• [Recorded information]
-- Start --
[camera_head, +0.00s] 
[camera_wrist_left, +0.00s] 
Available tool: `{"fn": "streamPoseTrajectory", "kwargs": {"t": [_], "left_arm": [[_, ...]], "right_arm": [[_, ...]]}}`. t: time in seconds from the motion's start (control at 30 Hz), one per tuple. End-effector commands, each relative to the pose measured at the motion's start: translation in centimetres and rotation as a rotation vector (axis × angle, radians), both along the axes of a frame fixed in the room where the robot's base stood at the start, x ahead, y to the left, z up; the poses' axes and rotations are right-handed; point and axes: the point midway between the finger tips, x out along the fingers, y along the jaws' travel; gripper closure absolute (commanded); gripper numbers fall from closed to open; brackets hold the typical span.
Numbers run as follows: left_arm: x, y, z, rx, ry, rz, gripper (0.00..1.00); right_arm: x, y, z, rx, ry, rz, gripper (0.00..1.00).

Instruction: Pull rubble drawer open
-- End --
• [Exercise details] Give back the data above exactly as it appears.

• [The response]
[camera_head, +0.00s] 
[camera_wrist_left, +0.00s] 
Available tool: `{"fn": "streamPoseTrajectory", "kwargs": {"t": [_], "left_arm": [[_, ...]], "right_arm": [[_, ...]]}}`. t: time in seconds from the motion's start (control at 30 Hz), one per tuple. End-effector commands, each relative to the pose measured at the motion's start: translation in centimetres and rotation as a rotation vector (axis × angle, radians), both along the axes of a frame fixed in the room where the robot's base stood at the start, x ahead, y to the left, z up; the poses' axes and rotations are right-handed; point and axes: the point midway between the finger tips, x out along the fingers, y along the jaws' travel; gripper closure absolute (commanded); gripper numbers fall from closed to open; brackets hold the typical span.
Numbers run as follows: left_arm: x, y, z, rx, ry, rz, gripper (0.00..1.00); right_arm: x, y, z, rx, ry, rz, gripper (0.00..1.00).

Instruction: Pull rubble drawer open

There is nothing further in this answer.